Restate exactly the lines that run from the start of the records below to the line containing "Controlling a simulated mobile", counting both ends, and nothing else; pictures stay out.

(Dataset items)
┄┄┄┄┄┄┄┄┄┄┄┄┄┄┄┄┄┄┄┄

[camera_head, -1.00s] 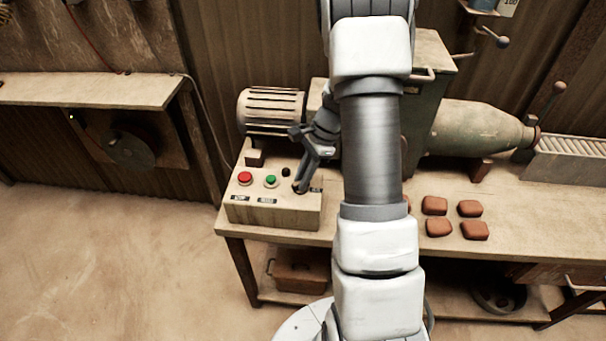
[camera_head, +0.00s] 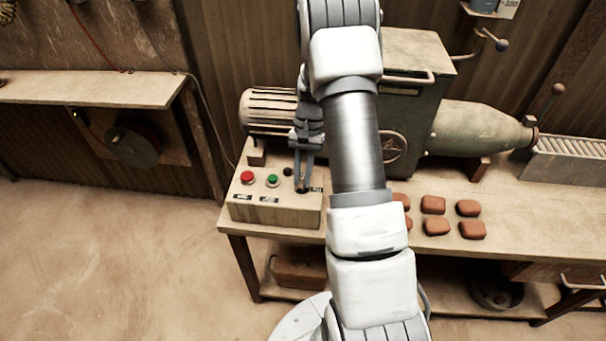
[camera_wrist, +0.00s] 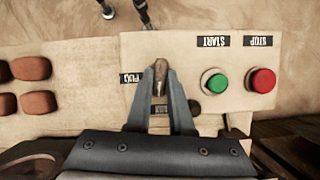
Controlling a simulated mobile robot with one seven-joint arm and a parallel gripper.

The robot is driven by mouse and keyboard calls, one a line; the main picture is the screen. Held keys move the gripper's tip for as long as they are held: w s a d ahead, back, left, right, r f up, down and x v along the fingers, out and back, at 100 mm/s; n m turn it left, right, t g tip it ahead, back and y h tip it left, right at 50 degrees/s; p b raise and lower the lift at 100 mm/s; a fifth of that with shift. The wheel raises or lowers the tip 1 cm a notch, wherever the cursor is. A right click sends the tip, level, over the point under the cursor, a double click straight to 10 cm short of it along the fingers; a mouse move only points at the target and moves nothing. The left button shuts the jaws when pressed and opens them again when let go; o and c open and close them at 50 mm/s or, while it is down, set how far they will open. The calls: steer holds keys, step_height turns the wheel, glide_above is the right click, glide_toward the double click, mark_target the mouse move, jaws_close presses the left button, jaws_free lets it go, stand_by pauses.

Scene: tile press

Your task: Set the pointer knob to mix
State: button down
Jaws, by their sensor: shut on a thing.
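The pointer knob (camera_wrist: 160,84) is on the sloped top of the wooden control box (camera_head: 270,212). My gripper (camera_wrist: 160,72) is shut on the knob, with one finger on each side of it. In the head view my gripper (camera_head: 303,186) reaches down onto the box's right part. A dark label reading PUG (camera_wrist: 130,78) is beside the knob in the wrist view. Another dark label (camera_wrist: 161,108), partly hidden between my fingers, appears near the knob's other end. Which mark the pointer faces is hard to tell.
A green START button (camera_wrist: 216,83), a red STOP button (camera_wrist: 262,81) and a small black part (camera_head: 287,171) sit close by on the box. The motor (camera_head: 268,110) stands behind it. Several reddish blocks (camera_head: 437,226) lie on the bench to the right.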

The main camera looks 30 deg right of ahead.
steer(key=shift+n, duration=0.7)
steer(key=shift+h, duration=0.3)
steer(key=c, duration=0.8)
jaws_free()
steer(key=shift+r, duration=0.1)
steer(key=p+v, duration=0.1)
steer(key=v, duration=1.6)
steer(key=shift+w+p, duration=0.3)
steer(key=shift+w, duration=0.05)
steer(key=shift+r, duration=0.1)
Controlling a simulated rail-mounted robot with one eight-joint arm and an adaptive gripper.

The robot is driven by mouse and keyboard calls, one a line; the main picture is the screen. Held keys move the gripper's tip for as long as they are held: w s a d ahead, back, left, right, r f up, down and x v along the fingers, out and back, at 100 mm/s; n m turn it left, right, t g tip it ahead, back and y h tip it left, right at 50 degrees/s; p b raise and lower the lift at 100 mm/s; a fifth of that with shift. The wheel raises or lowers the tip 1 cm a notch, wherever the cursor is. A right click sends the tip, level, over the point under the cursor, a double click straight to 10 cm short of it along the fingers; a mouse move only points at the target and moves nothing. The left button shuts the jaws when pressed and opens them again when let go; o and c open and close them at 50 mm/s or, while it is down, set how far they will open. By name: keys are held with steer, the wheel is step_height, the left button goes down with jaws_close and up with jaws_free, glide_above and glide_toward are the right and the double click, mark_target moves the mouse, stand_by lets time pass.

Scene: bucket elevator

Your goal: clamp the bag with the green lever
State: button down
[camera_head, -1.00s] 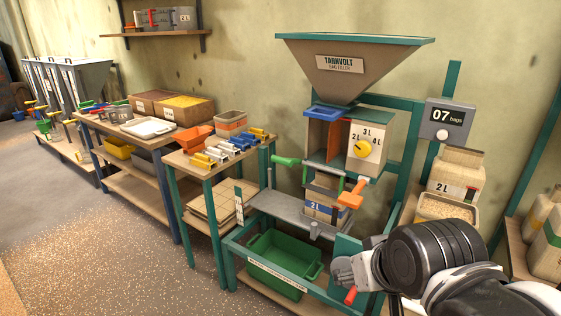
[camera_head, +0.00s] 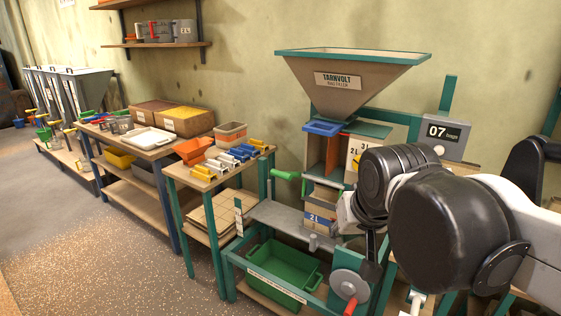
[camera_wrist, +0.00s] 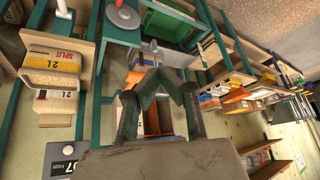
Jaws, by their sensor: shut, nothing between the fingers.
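The green lever (camera_head: 286,175) sticks out to the left of the bag filler, under its blue-rimmed spout. The bag (camera_head: 320,215), with a blue 2 L label, stands upright on the grey shelf below the spout. My gripper (camera_head: 371,268) is in front of the filler, right of the bag and apart from the green lever. My arm hides much of it in the head view. In the wrist view my gripper (camera_wrist: 166,72) is shut and empty, its fingers pointing at the filler. I cannot make out the green lever there.
A crank wheel (camera_head: 350,285) with a red handle sits low at the front. A green bin (camera_head: 283,270) lies under the grey shelf (camera_head: 283,219). A bench with coloured scoops (camera_head: 221,162) stands left. The counter (camera_head: 444,132) reads 07 bags.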

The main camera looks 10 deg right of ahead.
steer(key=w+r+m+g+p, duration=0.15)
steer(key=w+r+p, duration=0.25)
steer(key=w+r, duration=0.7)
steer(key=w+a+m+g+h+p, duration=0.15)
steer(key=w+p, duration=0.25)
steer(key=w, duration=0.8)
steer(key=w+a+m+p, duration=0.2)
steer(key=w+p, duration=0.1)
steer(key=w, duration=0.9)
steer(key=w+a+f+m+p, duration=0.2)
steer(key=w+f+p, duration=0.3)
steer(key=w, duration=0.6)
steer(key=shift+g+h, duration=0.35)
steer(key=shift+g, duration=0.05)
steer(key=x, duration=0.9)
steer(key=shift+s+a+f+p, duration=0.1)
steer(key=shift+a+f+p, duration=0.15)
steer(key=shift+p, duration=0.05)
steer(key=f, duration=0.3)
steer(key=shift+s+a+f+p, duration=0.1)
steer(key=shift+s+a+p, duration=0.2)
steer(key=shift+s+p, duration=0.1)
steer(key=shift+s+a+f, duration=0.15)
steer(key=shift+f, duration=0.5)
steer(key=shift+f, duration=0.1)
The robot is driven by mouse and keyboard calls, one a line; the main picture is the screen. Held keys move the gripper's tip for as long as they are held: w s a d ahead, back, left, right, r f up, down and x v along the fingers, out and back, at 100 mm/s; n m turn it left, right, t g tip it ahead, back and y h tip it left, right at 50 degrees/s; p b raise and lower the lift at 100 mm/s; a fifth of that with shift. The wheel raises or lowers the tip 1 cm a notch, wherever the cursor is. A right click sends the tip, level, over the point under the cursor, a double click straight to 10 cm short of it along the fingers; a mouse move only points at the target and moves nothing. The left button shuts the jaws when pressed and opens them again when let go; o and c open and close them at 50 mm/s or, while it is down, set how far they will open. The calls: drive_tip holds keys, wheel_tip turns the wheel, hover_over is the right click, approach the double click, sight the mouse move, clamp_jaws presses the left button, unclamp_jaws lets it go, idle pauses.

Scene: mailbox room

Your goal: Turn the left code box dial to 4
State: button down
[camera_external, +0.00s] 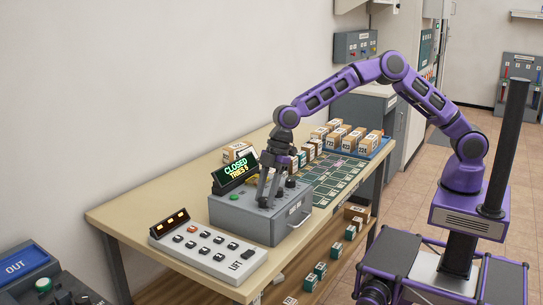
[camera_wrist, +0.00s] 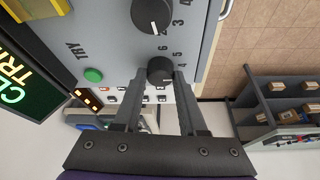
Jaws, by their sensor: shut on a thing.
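The grey code box (camera_external: 262,229) stands on the long table, with a front handle and a display (camera_external: 235,173) reading CLOSED and TRIES, apparently 5. My gripper (camera_external: 266,204) reaches down onto its top. In the wrist view my gripper (camera_wrist: 160,76) has one finger on each side of the black left dial (camera_wrist: 160,70) and is shut on it. Numbers such as 4, 5 and 6 show around this dial; I cannot tell which one its mark points to. Another black dial (camera_wrist: 152,14) sits beyond it. A green TRY button (camera_wrist: 93,75) is on the box top.
A lift panel (camera_external: 208,250) with several buttons stands left of the box on the table (camera_external: 120,214). A green gridded mat (camera_external: 332,180) and a blue tray (camera_external: 371,153) of parcels lie beyond it. Several small boxes sit on the lower shelf. A wall runs behind the table.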

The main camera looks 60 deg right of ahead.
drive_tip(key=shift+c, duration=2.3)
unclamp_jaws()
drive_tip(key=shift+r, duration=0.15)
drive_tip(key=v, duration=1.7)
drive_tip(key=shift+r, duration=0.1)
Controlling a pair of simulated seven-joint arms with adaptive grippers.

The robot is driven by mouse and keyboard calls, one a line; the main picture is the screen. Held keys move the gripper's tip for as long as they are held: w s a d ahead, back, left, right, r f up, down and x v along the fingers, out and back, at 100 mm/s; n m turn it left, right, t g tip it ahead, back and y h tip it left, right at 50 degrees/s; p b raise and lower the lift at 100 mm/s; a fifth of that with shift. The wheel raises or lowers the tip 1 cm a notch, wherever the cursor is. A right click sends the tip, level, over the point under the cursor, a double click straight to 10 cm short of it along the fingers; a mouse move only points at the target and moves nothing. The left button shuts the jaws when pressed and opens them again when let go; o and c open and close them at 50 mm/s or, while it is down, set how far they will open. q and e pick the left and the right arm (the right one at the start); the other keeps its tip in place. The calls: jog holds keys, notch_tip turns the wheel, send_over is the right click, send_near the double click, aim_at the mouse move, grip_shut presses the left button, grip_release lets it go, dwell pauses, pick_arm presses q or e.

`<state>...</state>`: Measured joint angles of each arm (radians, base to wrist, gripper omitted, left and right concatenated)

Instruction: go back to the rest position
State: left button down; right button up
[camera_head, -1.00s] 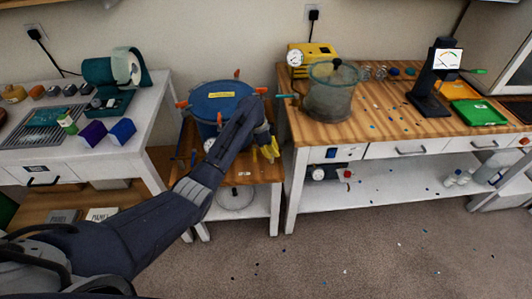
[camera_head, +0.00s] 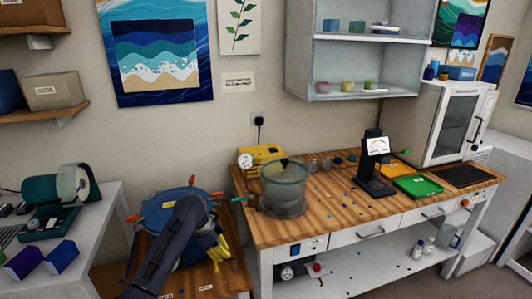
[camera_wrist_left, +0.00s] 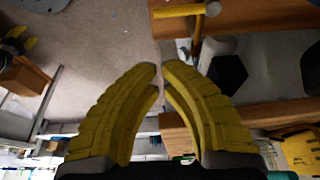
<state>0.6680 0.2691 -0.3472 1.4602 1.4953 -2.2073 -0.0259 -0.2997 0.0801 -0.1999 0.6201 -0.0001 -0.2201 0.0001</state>
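My left arm reaches up from the bottom in the head view, in front of the blue lidded pot (camera_head: 178,207) with orange clamps. My left gripper (camera_head: 222,248) has yellow fingers, at the pot's right side in the picture; whether they touch it cannot be told. In the left wrist view the gripper (camera_wrist_left: 161,70) has its fingertips nearly together, with nothing seen between them. My right gripper is not in view.
A wooden bench (camera_head: 330,213) at the right bears a clear vessel (camera_head: 284,190), a yellow pump (camera_head: 262,154), a dark gauge stand (camera_head: 374,170) and a green tray (camera_head: 418,187). A white table (camera_head: 100,215) stands at the left. A wall cabinet (camera_head: 355,65) hangs above.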

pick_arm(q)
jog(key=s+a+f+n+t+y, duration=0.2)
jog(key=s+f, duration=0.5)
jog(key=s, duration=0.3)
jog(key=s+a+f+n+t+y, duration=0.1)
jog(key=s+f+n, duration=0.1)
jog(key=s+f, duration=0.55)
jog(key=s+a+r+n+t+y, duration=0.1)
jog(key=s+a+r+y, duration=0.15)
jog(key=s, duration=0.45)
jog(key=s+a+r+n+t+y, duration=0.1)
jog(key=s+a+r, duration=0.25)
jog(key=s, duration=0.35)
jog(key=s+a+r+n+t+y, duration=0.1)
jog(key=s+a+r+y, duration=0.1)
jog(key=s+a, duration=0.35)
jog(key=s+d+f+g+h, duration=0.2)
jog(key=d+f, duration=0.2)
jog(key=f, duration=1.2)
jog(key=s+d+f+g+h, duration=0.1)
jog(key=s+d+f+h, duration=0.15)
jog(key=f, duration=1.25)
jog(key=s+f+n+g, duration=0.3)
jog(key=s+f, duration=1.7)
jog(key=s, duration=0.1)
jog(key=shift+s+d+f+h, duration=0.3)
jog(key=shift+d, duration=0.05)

┄┄┄┄┄┄┄┄┄┄┄┄┄┄┄┄┄┄┄┄

* [Result of this exercise]
[camera_head, -1.00s] 
[camera_head, +0.00s] 
[camera_wrist, +0.00s] 
Controlling a simulated mobile robot with one seven-joint arm and a parallel gripper.

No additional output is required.